En definitiva, la transición energética no fracasa por falta de mercado y tecnología, sino por exceso de democracia mal gestionada, intereses corporativos bien organizados, y líderes incapaces de convencer. Lo que este informe nos dice, sin gritarlo, es que no basta con cambiar de fuente energética. Hay que cambiar de modelo político. Y eso, como todos sabemos, lleva mucho más tiempo.
ESCRITORIO
El nuevo orden económico global: ni mercado, ni utopía, sino política
Una de las pocas ventajas de vivir en una era controvertida es que los libros importantes se escriben con menos hipocresía. The New Global Economic Order, editado por Lili Yan Ing y Dani Rodrik (gracias a Juli Zelicovich por compartirlo y contarme que lo podés descargar gratuitamente acá), no finge nostalgia por la globalización liberal. No ofrece promesas vacías sobre “comercio justo para todos”. Y, sobre todo, no le teme a una palabra que durante décadas fue tratada como una blasfemia tecnocrática: política.
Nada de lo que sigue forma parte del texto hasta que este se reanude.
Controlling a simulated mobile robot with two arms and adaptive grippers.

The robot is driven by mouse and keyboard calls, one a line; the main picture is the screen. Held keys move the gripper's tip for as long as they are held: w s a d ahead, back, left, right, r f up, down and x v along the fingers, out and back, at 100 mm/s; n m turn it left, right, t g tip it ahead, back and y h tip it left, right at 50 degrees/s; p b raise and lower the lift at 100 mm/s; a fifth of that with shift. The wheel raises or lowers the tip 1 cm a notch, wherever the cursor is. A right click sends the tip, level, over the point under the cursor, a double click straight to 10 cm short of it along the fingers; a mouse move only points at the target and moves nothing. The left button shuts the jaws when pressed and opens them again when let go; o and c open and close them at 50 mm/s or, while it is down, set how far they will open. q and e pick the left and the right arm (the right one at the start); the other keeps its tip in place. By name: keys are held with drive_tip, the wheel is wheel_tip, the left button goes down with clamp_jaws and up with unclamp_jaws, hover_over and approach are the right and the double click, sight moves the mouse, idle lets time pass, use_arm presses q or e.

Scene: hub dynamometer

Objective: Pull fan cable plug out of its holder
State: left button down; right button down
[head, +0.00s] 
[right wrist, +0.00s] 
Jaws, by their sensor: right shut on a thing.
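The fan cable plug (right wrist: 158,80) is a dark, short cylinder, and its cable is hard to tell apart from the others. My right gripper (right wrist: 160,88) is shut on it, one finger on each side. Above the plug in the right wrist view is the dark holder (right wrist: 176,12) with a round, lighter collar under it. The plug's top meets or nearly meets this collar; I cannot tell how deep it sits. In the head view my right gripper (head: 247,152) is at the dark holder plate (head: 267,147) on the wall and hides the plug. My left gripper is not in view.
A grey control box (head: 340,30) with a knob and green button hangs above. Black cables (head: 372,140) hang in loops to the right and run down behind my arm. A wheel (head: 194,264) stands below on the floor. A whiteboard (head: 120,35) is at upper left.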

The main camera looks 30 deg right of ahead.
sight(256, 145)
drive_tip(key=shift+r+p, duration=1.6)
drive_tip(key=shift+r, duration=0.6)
Porque lo que este volumen propone es asumir que el comercio, la inversión y la producción ya no son campos neutros guiados por fuerzas impersonales, sino territorios disputados entre Estados con objetivos estratégicos, empresas con ambiciones monopólicas y sociedades que ya no toleran perder en nombre de la eficiencia global. Es un libro nacido del desencanto. Y por eso mismo, útil.
Uno de los méritos del libro es su variedad. Una primera (y rápida) lectura sugiere que no hay una sola receta, sino un conjunto de propuestas que van desde regular la IA con criterios multipolares (Acemoglu), hasta rediseñar estrategias de desarrollo para un Sur Global que ya no puede confiar en la industrialización exportadora (Rodrik y Lin). O desde pensar fiscalidad internacional para financiar bienes públicos (Ocampo), hasta sugerir cómo construir una revolución industrial verde sin esperar que los mercados lo hagan solos (Terzi).
Este libro, diría, es una lectura recomendada para quienes sospechan que el futuro de la economía no se juega en Davos, sino en el cruce entre política industrial, geopolítica y legitimidad social. Y para quienes saben que las reglas del juego ya cambiaron, aunque los manuales de economía aún no lo hayan admitido.